Just before I started writing this article, I glanced at the latest Tweet from that doughty philosopher Alain de Botton. He wrote: "If I wasn't forced to stop working, I'd never have any ideas."
A timely observation. Just a few weeks ago, a fascinating television documentary was aired in which Ed Smith, the former England cricketer, now an author and journalist, asked: Is Professionalism Killing Sport? Smith pointed out that if a sportsperson works less and enjoys the game more, the result can be increased flair and better scores. Top-level players such as Mark Ramprakash and Ryan Giggs revealed that they did best when they were engaging most instinctively. Perhaps young tennis wannabes, instead of plugging away at backhand volleys for an extra three hours, would find that a rest and a bit more fun enabled them to return to the court with a clearer mind.

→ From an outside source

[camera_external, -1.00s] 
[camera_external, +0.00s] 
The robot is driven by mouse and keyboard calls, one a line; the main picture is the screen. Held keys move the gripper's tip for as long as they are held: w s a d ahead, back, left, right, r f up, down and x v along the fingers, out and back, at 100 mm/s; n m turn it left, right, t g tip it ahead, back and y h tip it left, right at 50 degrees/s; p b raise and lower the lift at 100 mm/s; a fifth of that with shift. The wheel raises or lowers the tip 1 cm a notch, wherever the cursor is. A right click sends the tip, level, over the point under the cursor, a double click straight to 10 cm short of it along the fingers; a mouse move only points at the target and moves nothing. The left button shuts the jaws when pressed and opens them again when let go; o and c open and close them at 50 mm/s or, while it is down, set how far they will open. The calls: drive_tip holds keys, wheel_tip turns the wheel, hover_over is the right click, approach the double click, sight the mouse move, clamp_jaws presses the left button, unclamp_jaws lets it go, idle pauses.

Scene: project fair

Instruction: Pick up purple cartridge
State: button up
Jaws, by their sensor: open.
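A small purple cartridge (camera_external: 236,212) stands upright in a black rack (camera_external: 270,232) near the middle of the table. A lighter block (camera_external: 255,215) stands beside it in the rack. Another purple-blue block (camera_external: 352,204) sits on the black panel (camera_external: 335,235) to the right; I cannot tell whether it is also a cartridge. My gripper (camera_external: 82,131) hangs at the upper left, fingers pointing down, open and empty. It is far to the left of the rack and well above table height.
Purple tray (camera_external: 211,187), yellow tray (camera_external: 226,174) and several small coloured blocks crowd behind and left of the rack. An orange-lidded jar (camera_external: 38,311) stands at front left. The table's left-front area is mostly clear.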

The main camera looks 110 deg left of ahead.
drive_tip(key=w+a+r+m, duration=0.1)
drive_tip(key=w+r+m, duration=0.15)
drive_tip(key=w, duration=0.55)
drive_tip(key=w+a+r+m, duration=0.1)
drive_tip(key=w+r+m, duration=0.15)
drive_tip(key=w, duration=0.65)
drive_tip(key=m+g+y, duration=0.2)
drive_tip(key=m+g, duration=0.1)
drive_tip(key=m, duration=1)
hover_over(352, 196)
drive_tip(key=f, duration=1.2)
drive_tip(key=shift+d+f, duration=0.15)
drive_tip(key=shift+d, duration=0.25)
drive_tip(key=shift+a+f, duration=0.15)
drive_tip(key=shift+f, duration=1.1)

Is something similar true of "playing" music? Looking at the tour schedules of some of today's best-known soloists, it's hard to understand how they can function at their best. Performing the same recital programme on tour 15 times — an average of every three days, with long journeys in-between, from mid-October to early January, two or three different concertos in eight concerts spattered among them, sometimes on consecutive evenings: this is typical of a sought-after soloist. Can anyone reliably produce fresh, inspiring performances on such a schedule without ever resorting to automatic pilot? This artist (who'll remain nameless) gives about 80-100 concerts a year: average-to-heavy duty. I've met younger musicians who are giving 120-130.
Inspired Improviser: Venezuelan pianist Gabriela Montero
A vast level of professionalism is required to keep up this pace: rock-solid technique, a thick hide and a refusal to be thrown by airport delays, noisy hotels, uncongenial pianos, etc. But no matter how carefully a career is managed, or how much a soloist protects his/her personal space, someone will end up busking the Liszt Sonata in an important concert hall on little more than muscle memory, disappointing everyone. Is it any wonder that soloists who have been laying golden eggs for their agents at such a rate so often succumb before they're 40 to mental burnout or physical incapacity?
It's a larger issue, though: a state-of-the-nation matter. Many of us across a huge variety of jobs, from expensive lawyers to cruelly exploited food-packers, are working crazy hours. Family life (let alone "me time") is sidelined while everyone in work is scared of losing it and levels of competition have rocketed. A research scientist and university professor I know, a father of four, has found himself on 18-hour days these past few years. As he puts it: "It is impossible to think creatively when you're permanently exhausted."